Far from being a bolt from the blue, the Reserve Bank's norms for non-banking finance companies (NBFCs) have been on the horizon for at least three years. NBFCs mushroomed in the first episode of reform.

Thousands have come up, and some, even a year ago, offered 18 to 20 per cent interest to depositors, an obvious indication that many of them were into high risk lending. Besides, every corporate worth the name floated an NBFC and ensured captive finance, thus bypassing denial of bank funds on grounds of prudence.

The lackadaisical approach to NBFCs was in marked contrast with the Reserve Bank's tight supervision of the commercial banks. Norms for NBFCs were overdue. The Reserve Bank has acted after fairly extensive damage has been done. Crisil, Icra and CARE have already downgraded the ratings of several NBFCs.

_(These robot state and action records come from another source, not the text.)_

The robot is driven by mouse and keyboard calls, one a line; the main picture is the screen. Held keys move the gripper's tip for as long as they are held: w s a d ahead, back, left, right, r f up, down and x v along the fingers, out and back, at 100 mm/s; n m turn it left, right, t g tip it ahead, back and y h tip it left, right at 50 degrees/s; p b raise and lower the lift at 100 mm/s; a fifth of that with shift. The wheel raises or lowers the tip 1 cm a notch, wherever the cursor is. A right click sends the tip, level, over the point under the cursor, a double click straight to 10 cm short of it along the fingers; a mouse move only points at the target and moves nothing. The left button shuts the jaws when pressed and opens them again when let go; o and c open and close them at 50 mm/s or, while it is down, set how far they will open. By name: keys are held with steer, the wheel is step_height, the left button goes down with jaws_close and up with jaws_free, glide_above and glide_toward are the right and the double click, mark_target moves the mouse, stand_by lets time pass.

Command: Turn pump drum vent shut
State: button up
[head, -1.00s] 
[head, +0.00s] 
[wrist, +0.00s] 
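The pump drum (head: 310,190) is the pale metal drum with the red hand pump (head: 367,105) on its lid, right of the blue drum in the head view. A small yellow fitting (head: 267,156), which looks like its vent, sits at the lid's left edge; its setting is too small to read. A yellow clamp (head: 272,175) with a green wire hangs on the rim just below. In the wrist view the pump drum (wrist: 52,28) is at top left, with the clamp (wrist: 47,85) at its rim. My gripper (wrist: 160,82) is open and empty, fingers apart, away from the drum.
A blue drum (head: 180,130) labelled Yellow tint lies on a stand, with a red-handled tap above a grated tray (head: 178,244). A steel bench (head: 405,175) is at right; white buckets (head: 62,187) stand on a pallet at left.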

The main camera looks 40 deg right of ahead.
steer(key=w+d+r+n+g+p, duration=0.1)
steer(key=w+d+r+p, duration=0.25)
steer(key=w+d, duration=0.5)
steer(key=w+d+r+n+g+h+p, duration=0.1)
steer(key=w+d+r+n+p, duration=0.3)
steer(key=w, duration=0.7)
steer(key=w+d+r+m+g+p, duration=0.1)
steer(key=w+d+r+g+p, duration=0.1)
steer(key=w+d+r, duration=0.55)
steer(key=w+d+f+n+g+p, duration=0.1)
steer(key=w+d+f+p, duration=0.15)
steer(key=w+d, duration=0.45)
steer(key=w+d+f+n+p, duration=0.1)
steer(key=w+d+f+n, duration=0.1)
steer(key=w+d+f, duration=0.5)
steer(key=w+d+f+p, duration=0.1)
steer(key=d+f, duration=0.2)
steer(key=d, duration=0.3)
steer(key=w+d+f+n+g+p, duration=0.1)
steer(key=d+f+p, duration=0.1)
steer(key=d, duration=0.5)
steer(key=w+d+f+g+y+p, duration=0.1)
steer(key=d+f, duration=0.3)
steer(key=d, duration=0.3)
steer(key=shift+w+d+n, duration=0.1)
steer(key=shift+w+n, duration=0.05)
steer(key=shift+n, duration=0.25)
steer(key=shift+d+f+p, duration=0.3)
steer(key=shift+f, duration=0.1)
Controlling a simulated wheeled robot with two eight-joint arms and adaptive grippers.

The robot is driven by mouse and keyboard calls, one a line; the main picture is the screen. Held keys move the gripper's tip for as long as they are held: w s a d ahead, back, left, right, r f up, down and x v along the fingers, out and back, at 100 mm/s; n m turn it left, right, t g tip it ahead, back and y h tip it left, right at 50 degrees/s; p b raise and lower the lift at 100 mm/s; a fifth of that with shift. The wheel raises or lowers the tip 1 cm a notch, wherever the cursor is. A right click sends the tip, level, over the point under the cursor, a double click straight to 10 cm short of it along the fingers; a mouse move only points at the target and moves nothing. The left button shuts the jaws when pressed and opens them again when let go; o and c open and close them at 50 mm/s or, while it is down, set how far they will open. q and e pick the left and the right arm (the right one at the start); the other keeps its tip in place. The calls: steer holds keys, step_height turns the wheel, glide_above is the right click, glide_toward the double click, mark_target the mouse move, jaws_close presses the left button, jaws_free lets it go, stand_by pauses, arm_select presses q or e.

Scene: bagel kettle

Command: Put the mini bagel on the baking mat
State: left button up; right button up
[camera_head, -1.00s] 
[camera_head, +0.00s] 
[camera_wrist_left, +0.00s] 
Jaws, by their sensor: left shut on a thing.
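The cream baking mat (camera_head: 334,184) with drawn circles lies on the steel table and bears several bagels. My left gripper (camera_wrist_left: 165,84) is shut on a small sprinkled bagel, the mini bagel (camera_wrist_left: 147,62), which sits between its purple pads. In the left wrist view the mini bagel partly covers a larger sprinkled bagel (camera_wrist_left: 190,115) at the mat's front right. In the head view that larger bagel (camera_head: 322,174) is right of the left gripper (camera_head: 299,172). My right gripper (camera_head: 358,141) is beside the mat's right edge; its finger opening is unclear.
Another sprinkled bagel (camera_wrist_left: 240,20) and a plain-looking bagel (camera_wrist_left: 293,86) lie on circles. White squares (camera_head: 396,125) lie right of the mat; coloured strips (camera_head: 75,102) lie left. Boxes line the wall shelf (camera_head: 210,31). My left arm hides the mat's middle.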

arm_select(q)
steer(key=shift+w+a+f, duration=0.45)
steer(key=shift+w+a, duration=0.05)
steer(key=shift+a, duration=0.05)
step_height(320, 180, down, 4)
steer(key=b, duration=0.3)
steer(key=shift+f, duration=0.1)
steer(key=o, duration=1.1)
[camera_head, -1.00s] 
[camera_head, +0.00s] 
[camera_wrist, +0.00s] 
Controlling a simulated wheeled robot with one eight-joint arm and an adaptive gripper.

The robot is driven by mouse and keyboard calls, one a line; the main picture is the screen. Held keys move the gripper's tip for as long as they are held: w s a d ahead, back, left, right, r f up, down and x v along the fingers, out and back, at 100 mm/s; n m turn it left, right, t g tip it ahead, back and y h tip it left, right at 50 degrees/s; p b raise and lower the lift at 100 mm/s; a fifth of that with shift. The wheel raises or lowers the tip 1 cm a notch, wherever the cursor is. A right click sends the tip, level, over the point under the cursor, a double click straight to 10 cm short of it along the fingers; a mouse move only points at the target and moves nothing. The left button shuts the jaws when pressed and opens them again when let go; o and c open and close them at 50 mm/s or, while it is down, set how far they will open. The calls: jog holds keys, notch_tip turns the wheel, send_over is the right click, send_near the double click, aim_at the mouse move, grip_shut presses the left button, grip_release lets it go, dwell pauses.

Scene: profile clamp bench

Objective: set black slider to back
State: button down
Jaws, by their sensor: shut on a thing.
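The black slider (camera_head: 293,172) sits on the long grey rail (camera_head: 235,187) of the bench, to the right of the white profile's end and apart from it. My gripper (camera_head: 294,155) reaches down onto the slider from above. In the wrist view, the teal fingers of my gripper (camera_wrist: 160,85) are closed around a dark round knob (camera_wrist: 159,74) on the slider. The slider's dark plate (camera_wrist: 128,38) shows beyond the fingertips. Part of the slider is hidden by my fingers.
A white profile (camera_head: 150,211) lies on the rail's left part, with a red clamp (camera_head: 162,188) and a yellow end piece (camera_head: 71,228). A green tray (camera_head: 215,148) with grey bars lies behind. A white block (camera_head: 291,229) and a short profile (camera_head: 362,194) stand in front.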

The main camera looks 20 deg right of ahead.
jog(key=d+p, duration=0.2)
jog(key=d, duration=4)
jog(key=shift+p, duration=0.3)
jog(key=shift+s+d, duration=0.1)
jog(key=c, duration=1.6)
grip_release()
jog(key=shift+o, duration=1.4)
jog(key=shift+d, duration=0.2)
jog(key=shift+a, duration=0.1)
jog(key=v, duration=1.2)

Financial norms must be enforced, as required by the Reserve Bank, within a reasonably short space of time. This is necessary to separate the prudent NBFCs from fly-by-night operators. True, the majority of NBFCs have an asset-liability mismatch: they have lent out at very high interest rates, and for fairly long periods, their high cost short term deposits. They expected the deposits to be continually renewed. This assumption has proved to be flawed with depositor confidence waning. The sudden requirement to return deposits in excess of that allowed by the norms will jolt NBFCs. Borrowers are unlikely to return their loans. This appreciation had led the rating agencies to pull their punch while lowering ratings of NBFCs. But if borrowers are in no hurry to return funds in a milieu in which lending interest rates have declined, the chances are that NBFCs have sticky loans on hand. In other words, if NBFCs securitise their loans, there will be buyers only at fairly heavy discounts.

Postponing the evil day will not do.That will only see the emergence of dubious NBFCs to take the place of those that go belly-up. The Reserve Bank has rightly disallowed NBFCs with a rating lower than A from accepting public deposits. The bar also applies to mini NBFCs with net owned funds of less than Rs 25 lakh (should not the cut-off point be higher?). Limits on NBFC loans to and investment in a single group are on the high side; this will deter portfolio (risk) diversification. The Reserve Bank will, hopefully, hone the norms in the not too distant future.